The UC Davis Center for Integrated Computing and STEM Education (C-STEM)


UC Davis C-STEM Center, Yolo County Office of Education, Sacramento County Office of Education, and California AfterSchool Network

Financial Supporter

National Science Foundation under the Grant No. CNS-1132709, IIS-1256780, and IIS-1208690


For more information, please contact:

Heidi Espindola, Project Manager
UC Davis Center for Integrated Computing and STEM Education
University of California
One Shields Avenue
Davis, CA 95616
Phone: (530) 752-9082
Email: hespindola(AT)ucdavis(DOT)edu

Teachers’ Testimonials

“My experience with C-STEM has been far more rewarding than I expected. My principal signed me up for a 2 week training last summer with Professor Cheng at UCD Davis. I was very tentative to attend because I had no background in computer science and did not see how it could be helpful to my middle school students.

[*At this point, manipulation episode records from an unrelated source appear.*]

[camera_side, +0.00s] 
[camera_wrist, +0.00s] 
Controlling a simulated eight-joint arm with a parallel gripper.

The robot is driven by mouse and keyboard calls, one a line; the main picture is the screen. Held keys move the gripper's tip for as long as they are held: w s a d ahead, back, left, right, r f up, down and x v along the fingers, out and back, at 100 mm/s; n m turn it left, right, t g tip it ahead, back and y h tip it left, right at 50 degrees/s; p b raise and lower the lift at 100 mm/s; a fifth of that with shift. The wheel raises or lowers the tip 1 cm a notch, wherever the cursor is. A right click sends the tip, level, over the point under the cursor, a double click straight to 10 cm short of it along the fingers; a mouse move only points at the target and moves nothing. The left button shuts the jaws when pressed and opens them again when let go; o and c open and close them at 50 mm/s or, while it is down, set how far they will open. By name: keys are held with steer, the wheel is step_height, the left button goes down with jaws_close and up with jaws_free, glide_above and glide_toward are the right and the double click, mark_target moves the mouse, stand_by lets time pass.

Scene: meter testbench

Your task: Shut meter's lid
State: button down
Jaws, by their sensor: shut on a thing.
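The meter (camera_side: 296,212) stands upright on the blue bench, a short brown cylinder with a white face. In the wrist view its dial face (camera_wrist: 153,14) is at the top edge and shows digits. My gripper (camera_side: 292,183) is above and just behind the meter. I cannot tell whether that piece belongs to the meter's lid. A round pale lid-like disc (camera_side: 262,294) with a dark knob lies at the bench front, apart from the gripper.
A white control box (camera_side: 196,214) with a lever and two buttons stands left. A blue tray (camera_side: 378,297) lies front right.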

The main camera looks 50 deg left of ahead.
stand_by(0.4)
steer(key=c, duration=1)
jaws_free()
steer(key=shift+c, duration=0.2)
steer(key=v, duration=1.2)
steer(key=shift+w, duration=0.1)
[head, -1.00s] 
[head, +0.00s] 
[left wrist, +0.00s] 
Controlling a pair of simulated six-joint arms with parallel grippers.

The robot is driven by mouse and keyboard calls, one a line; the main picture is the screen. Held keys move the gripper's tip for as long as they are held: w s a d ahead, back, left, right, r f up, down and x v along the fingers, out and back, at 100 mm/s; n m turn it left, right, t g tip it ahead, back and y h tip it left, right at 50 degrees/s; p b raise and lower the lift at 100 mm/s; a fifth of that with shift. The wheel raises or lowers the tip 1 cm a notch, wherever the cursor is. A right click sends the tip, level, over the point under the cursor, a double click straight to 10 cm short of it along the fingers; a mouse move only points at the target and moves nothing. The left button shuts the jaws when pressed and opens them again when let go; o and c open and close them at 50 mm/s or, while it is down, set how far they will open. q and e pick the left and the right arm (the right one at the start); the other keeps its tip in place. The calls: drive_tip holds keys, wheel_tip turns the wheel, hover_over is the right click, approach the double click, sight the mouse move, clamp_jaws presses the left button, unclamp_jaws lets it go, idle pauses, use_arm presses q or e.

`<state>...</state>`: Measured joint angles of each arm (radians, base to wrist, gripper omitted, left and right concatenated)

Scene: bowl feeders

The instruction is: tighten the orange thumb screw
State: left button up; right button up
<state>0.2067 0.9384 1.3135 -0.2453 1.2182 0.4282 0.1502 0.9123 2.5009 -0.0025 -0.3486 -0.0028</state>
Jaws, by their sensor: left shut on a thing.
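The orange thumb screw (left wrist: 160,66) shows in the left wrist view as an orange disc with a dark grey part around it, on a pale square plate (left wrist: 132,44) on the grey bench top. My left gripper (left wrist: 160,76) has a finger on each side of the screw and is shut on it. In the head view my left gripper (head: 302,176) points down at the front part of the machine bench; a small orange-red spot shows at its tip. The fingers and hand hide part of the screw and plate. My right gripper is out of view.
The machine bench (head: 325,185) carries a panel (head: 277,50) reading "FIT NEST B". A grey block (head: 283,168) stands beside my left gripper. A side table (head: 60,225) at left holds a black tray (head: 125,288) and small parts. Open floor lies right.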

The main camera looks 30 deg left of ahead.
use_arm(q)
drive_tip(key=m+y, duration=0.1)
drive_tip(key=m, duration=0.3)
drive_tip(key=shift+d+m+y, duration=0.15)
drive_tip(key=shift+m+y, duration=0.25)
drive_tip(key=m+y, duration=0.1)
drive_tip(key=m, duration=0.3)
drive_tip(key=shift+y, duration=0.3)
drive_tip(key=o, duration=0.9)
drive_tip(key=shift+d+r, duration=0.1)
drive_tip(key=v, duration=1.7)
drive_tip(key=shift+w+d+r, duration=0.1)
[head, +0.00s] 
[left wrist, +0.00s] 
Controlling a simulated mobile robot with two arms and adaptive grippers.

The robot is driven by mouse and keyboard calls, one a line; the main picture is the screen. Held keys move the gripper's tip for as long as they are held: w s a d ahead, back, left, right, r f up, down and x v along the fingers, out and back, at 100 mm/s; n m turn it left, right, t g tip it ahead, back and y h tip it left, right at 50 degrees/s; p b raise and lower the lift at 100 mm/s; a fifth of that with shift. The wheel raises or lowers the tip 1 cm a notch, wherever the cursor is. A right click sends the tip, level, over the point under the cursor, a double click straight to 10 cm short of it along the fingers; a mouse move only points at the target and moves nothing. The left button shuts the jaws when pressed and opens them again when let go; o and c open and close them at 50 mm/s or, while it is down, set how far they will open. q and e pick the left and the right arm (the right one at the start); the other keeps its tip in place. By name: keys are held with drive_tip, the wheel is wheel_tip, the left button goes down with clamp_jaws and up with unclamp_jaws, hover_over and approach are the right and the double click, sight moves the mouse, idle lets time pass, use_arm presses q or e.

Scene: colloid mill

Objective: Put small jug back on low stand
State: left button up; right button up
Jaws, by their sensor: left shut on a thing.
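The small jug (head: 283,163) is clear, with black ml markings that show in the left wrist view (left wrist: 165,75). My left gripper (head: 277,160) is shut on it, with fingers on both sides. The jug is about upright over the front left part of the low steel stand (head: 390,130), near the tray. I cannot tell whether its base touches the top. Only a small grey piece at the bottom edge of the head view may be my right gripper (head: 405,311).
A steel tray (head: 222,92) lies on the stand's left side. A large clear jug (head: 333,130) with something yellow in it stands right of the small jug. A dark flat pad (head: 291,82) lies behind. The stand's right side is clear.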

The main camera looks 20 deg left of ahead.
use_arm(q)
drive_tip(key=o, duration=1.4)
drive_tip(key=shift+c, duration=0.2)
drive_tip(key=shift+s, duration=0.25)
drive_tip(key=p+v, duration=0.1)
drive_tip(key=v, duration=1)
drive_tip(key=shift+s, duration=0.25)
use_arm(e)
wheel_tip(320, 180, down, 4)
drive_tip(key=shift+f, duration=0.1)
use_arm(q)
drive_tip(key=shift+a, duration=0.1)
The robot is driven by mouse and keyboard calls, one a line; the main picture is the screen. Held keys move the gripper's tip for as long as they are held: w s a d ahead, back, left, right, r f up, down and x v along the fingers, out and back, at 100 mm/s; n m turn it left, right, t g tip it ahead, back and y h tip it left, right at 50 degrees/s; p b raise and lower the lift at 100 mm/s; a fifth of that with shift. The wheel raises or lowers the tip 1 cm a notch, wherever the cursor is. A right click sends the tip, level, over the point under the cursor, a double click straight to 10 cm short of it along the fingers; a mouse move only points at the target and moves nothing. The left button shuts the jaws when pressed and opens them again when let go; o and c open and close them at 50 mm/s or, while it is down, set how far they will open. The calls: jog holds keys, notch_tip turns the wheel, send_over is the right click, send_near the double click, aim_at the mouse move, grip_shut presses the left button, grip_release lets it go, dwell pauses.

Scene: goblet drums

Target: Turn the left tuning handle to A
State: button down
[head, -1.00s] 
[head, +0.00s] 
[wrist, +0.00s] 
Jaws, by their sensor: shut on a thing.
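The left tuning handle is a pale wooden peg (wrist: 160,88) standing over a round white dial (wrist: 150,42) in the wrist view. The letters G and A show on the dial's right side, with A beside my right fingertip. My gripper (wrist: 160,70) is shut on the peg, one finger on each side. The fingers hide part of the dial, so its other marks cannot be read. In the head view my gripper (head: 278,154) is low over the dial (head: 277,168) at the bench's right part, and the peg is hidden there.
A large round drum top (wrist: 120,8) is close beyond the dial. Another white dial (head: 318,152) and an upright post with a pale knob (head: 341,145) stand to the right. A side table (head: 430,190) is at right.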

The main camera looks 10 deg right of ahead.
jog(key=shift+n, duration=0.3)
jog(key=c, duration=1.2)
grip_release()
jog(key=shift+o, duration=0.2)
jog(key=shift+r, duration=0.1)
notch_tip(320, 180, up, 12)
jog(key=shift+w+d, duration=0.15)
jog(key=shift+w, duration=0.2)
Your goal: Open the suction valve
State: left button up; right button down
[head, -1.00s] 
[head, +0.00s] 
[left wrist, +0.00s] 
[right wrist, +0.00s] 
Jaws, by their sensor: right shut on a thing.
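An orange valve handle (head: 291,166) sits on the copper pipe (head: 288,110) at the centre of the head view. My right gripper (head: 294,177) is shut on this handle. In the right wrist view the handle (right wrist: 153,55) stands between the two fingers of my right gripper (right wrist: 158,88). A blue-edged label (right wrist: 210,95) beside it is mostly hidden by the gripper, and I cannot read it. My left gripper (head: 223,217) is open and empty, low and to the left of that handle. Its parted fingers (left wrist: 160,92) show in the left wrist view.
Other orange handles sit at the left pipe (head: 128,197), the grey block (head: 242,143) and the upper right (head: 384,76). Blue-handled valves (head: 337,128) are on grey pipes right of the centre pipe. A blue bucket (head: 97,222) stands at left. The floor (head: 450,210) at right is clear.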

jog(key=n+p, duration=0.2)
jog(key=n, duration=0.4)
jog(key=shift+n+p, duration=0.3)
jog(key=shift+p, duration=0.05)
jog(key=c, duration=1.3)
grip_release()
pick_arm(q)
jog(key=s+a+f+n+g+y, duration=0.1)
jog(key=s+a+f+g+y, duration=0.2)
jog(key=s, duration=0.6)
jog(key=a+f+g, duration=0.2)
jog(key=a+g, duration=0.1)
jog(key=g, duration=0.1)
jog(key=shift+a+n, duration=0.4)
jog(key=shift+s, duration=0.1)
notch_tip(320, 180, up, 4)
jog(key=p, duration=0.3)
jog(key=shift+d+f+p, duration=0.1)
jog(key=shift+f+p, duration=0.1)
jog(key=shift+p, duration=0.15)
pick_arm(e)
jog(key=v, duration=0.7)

I was very wrong. I attended the 2 week training and joined for the fellowship to help develop the curriculum. I taught programming as an elective using the C-STEM curriculum this year and was thrilled to see how it positively affected such a wide range of my students. My low students were so motivated by learning how to operate the robots that they improved their understanding of difficult math concepts like rates, proportions, and writing and solving equations. My higher students were excited by the new challenge and all the different possibilities that they devoted extra time to the material outside of school and are now looking up what computer science classes they can take at the High School. This has been a very rewarding experience for my students and I can’t wait to teach it again next year.”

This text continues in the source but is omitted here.